市街地や町並みを少し離れると、どこまでも田畑が広がり、田園都市の雄大さを感じる。名木はこの安城平野に点在し、今もたくましく枝葉を伸ばしていた。
村高の大クス
遠くから見ると雄大な一本の大樹のように見えるが、二本のクスノキが幹を寄せ合っている。矢作川右岸堤防近くの小高い丘に立つ。枝は、たくましくうねり、根元は地を這うように横に伸びている。北の木は胸高囲3.52m、樹高16m。南の木は胸高囲3.2m、樹高15m。樹齢は300年と推定される。市指定天然記念物。
本證寺のイブキ
本證寺は、真宗の代表的寺院。三河三か寺の一つで、鎌倉時代に建立された。一五六三年(永禄6)、三河一向一揆のとき、本證寺は、本願寺門徒を率い松平(徳川)家康に対抗した。
本證寺の境内地(県指定史跡)や隣接地は戦国時代の城塞の名残とみられる遺構が今も残る。内堀と外堀を二重にめぐらし、見張り櫓を思わせる重層造りの鼓楼がある。これらは城郭伽藍といわれ、これほど良好に残存する例はほかになく、貴重な史跡である。
県指定天然記念物のイブキは本證寺の中庭に生育し、樹皮は褐色、縦の裂け目が幾重にもねじれ曲がり、彫刻のような造形美を形づくっている。樹齢は通称八〇〇年とされる。胸高囲二・八㍍、樹高二三㍍。伝説では親鸞が当寺を訪ねたとき、仏花の立てがらを地面にさしたものが根を張り育ったという。
榎前のクロガネモチ
榎前の民家の庭で、今も枝葉をくねらせている。榎前の村が約400年程前にこの地に移転して来た際、各戸の鬼門にモチの木を植えたと伝わる。その名残の木と思われる。肌の白い1本立の幹が地上6mのところで大きく2つに分かれ、さらに多くの枝に分岐している。枝張りは東西23m、南北22mに及び、壮大な樹冠を形成している。胸高囲3.23m、樹高19m。この樹の隣には雌木があり、たくさんの実をつける。県指定天然記念物。
永安寺の雲竜の松
永安寺は大浜茶屋(浜屋町)の庄屋柴田助太夫の霊をまつる寺。助太夫は一六七七年(延宝5)貧しい村人のために助郷役の免除を願い出て刑死したと伝えられている。

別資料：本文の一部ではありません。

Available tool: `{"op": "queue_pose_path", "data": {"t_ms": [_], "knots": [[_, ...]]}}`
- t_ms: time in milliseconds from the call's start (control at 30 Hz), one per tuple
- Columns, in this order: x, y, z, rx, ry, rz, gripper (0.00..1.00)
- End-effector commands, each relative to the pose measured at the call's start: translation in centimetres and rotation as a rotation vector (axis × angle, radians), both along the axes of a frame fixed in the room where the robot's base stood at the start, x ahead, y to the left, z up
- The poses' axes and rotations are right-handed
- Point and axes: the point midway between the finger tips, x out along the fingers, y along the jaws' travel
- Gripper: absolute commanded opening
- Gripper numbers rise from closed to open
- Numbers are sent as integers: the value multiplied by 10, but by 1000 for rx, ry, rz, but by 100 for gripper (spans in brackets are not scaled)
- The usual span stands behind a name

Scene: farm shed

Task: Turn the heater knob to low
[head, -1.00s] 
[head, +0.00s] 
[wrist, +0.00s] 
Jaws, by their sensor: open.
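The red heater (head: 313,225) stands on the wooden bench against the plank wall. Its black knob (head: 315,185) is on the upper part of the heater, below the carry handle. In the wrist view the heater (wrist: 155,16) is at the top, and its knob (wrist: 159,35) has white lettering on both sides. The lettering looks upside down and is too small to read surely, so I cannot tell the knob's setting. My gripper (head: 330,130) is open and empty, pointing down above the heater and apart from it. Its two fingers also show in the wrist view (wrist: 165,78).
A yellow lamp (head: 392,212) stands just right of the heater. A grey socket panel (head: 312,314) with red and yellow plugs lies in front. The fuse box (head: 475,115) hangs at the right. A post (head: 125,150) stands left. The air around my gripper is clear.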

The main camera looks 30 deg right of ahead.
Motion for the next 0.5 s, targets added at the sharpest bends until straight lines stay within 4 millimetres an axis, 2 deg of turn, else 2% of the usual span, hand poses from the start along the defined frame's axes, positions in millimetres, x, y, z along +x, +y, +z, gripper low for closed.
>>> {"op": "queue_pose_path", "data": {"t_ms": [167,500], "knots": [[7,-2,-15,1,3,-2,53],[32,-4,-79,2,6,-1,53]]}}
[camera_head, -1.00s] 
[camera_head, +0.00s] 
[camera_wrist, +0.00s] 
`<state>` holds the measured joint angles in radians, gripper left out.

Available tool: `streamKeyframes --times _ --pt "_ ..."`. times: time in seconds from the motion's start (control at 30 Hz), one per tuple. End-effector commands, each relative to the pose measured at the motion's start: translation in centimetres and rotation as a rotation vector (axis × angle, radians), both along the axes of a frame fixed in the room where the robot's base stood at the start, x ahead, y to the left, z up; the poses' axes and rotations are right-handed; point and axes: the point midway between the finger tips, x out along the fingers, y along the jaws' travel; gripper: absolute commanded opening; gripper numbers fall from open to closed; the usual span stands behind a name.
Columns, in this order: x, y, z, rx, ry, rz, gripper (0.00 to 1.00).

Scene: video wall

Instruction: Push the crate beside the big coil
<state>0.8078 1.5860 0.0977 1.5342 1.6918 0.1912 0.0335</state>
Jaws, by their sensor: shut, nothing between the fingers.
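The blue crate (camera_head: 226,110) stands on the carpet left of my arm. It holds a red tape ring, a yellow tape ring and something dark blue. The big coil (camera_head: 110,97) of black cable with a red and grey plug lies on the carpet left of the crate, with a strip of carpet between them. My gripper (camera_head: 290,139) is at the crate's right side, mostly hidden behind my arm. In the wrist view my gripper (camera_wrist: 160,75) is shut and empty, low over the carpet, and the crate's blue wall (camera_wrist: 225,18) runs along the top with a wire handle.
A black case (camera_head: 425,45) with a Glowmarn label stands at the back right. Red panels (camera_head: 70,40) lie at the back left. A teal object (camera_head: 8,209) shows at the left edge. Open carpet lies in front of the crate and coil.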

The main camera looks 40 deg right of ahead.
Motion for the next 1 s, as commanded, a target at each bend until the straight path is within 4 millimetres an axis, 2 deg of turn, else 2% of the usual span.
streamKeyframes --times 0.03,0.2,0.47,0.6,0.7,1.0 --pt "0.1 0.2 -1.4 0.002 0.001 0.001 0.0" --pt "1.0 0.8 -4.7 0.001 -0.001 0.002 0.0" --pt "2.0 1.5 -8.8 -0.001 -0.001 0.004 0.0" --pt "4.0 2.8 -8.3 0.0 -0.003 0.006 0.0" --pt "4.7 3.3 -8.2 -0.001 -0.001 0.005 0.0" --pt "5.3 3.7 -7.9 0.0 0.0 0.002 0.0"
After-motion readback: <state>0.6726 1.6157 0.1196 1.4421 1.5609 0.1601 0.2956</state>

この寺を覆い包むように横に枝を広げたクロマツの巨木は、助太夫家の庭にあったものか、寺の建立時に植えられたものか不明だが、樹齢は300年くらいと推定される。胸高囲3.1mで、樹高5.5m。枝張りは東西17m、南北24mに及び、その樹形が雲を得てまさに天に昇ろうとする竜を思わせるので、「雲竜の松」と呼ばれている。県指定天然記念物。
堀内の大イチョウ
樹高は市内最大である。樹齢推定300年の古木だが、樹勢は旺盛である。雌株で毎年秋には多量の銀杏をつける。胸高囲3.2m、樹高30m。市指定天然記念物。
信照寺のシイ
榎前の信照寺の墓地に立つ。寄り添う墓石を覆うかのようにそびえ立ち、太さでは市内随一の巨樹である。根の近くから大きく3本に分かれる。南の2本の枝張りは、東西南北12mにも及ぶ。樹齢は400年くらいと推定される。胸高囲4.9m、樹高25m。市指定天然記念物。
桜井神社のクロマツ
桜井神社は、平安時代の「神名帳」に従五位桜井天神と記載されている古社である。棟札からも、1527年(大永7)に桜井城主松平親房が社殿(当時、神明社)を造営し、1610年(慶長15)に米津清右衛門親勝が修築し、白山社としたことがわかる。蟇股(かえるまた)など、随所に室町時代の神社建築の様式をとどめる貴重な建造物である。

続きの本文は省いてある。